Hoy, la presencia e intervención de Nochebuena de nuestro actual rey, es uno de los escasos momentos solemnes donde un monarca del siglo XXI tiene la oportunidad y obligación de presentarse como tal, es decir, como símbolo vivo de nuestra historia, la de España: desde que este territorio ibérico peninsular aspira y se constituye como una entidad independiente única, bajo un común principio de autoridad a través de las sucesivas dinastías reales, iniciada con la Visigoda, luego la Asturleonesa, la Castellana, la Navarra, la Aragonesa, los Trastámaras, los Austrias y, finalmente, la dinastía Borbónica a la que él mismo pertenece, como el más reciente y último eslabón de una cadena milenaria.

Personalmente, ayer noche, experimenté una extraña sensación al ver a nuestro Rey dirigirse en pie a los ciudadanos, a la manera de cualquier presentador televisivo, adoptando un impropio lenguaje corporal estereotipado que, con mímica barroca, tiende a ocupar todo el espacio rectangular de la pantalla invadida por ademanes tendentes a la exageración.

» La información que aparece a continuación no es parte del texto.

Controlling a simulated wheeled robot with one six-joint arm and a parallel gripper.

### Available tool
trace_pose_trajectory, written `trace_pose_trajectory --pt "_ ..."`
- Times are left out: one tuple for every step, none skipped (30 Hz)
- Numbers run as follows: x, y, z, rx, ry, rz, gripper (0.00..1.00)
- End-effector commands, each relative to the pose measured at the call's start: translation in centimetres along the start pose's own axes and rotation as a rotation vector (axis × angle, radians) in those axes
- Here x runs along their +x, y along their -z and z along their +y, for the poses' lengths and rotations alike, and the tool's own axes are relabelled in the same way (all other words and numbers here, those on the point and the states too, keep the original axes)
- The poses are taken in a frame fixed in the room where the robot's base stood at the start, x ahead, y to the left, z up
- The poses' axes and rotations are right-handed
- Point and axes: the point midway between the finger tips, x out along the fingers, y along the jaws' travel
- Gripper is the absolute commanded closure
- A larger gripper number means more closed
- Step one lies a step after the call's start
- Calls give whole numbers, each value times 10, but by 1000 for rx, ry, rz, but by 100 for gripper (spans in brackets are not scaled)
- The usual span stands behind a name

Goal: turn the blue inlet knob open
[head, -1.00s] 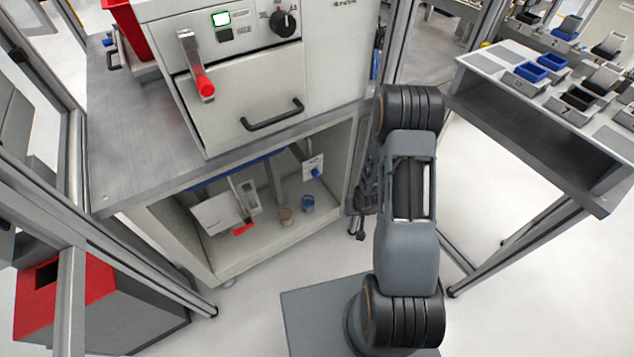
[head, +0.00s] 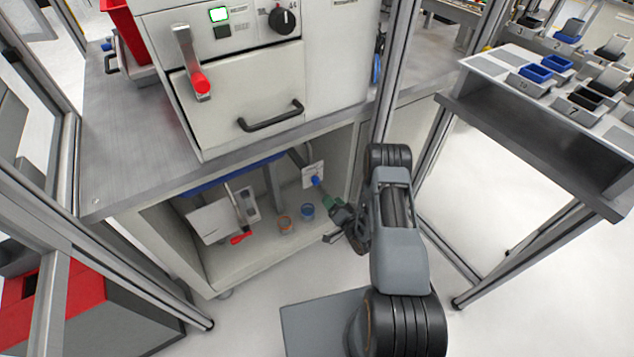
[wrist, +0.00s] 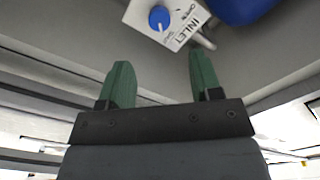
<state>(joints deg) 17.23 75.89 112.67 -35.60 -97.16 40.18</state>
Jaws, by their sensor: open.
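The blue inlet knob (head: 315,180) sits on a small white plate (head: 313,172) inside the lower cabinet, at its right side. In the wrist view the knob (wrist: 159,18) shows at the top, on the white plate marked INLET (wrist: 175,22), with OPEN lettering beside it. My gripper (head: 330,207) is at the right of the cabinet opening, below and to the right of the knob. In the wrist view its two green fingers (wrist: 163,80) are apart with nothing between them. The knob lies beyond the fingertips, apart from them.
The cabinet's right wall stands close to my arm. A dark blue rounded object (wrist: 240,8) is at the wrist view's upper right.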

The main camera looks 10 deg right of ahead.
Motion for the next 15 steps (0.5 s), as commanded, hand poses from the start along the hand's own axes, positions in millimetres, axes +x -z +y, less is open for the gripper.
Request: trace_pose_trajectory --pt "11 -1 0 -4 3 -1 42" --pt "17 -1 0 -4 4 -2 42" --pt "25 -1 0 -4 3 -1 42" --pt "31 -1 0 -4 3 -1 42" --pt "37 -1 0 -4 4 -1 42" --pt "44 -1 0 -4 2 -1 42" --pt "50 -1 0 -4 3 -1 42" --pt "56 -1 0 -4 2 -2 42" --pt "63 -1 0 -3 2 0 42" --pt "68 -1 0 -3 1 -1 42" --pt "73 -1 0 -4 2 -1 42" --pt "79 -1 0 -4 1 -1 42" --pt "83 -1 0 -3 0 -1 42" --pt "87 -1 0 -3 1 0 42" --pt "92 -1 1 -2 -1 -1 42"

Es el caso cada vez más habitual de los presentadores o comunicadores que imitan o parecieran remedar al baile ofensivo-defensivo de la lucha en las artes marciales, alejados de la compostura legítimamente exigible al portador o divulgador de cierta verdad. Los bailes de san vito y sambas son ese puro teatro televisado para consumo de la “sociedad del espectáculo”, que tan certeramente definiera Guy Debord, como un mundo realmente invertido, donde lo verdadero es un momento de lo falso.

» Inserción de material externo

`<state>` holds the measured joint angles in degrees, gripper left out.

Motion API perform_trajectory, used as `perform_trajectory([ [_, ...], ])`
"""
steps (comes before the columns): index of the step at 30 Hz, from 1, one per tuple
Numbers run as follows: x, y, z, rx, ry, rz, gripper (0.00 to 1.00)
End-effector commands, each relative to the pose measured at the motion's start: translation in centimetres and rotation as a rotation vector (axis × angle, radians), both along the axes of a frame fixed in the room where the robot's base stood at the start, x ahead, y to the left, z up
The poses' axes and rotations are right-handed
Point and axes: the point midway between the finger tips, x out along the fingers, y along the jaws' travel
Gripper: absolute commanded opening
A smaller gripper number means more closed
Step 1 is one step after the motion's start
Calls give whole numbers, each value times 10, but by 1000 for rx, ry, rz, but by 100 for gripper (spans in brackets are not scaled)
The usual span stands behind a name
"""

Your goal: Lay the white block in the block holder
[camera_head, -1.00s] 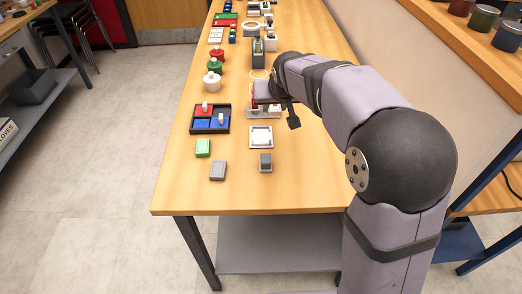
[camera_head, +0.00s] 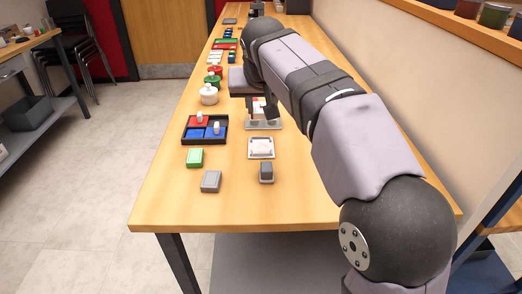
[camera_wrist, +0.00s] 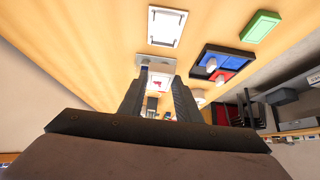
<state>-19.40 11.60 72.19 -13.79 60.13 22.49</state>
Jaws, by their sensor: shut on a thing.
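My gripper (camera_head: 262,106) is low over the right half of the bench, above the far side of a pale grey fixture plate (camera_head: 263,125). In the wrist view the fingers (camera_wrist: 157,84) stand either side of a white piece with a red mark, seemingly the white block (camera_wrist: 160,81); it also shows beside the dark finger in the head view (camera_head: 256,103). The fingers partly hide it. A white square frame (camera_head: 261,154) lies nearer, also seen in the wrist view (camera_wrist: 151,27); I cannot tell whether this or the plate is the block holder.
A dark tray (camera_head: 184,139) with red and blue blocks is to the left. A green block (camera_head: 195,158), a grey block (camera_head: 211,181) and another grey piece (camera_head: 266,172) lie nearer. Round-lidded pots (camera_head: 209,97) stand behind the tray. The front bench edge is clear.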

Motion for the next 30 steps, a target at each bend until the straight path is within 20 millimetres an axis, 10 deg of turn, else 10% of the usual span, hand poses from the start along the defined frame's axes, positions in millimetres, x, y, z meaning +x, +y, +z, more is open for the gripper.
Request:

Pero, aun así, un rey debe de representarse a sí mismo y presentarse al espectáculo con toda majestad, y aunque ya no haya trono, ni corona, ni cetro, al menos ha de aparecer en su sedente corporeidad como demostración simbólica e histórica -no histriónica- de su maiestas.
Porque las palabras pronunciadas en pie, tendrán para el imaginario colectivo del pueblo el mismo valor y consideración que las del vendedor de gamusinos, el alcaide, el donaire, el predicador o el sacerdote homiliando en un púlpito, aunque este ejerce en nombre de Dios, el Padre Rey del Universo, el que siempre, eternamente, está sentado en su icónico trono celestial. Sin embargo, un rey mortal no hace homilías espirituales, sino política, que ha de articularse verbalmente ante la sociedad con entronada majestad desde la temporalidad del poder que le fue conferido un día por la gracia de Dios. De ahí precisamente su atributo de “graciosa majestad”.

Pero, bien poca es la gracia que tiene un rey que se apea del trono camino de emular a esos presentadores confusionistas, no de Confucio, sino del kung fu, intercambiables por cualquier otro contorsionista delirante en las cadenas del monopolio espectacularmente especular, donde (cito de nuevo a Debord) el pensamiento moderno y posmoderno expresan lo que la sociedad puede hacer; pero en tal expresión lo permitido es lo absolutamente contrario a lo posible. Así, el espectáculo mantiene la inconsciencia acerca de la transformación práctica de nuestras condiciones de existencia occidental. Ya veremos en breve que nuevas nos proponen los Reyes de Oriente.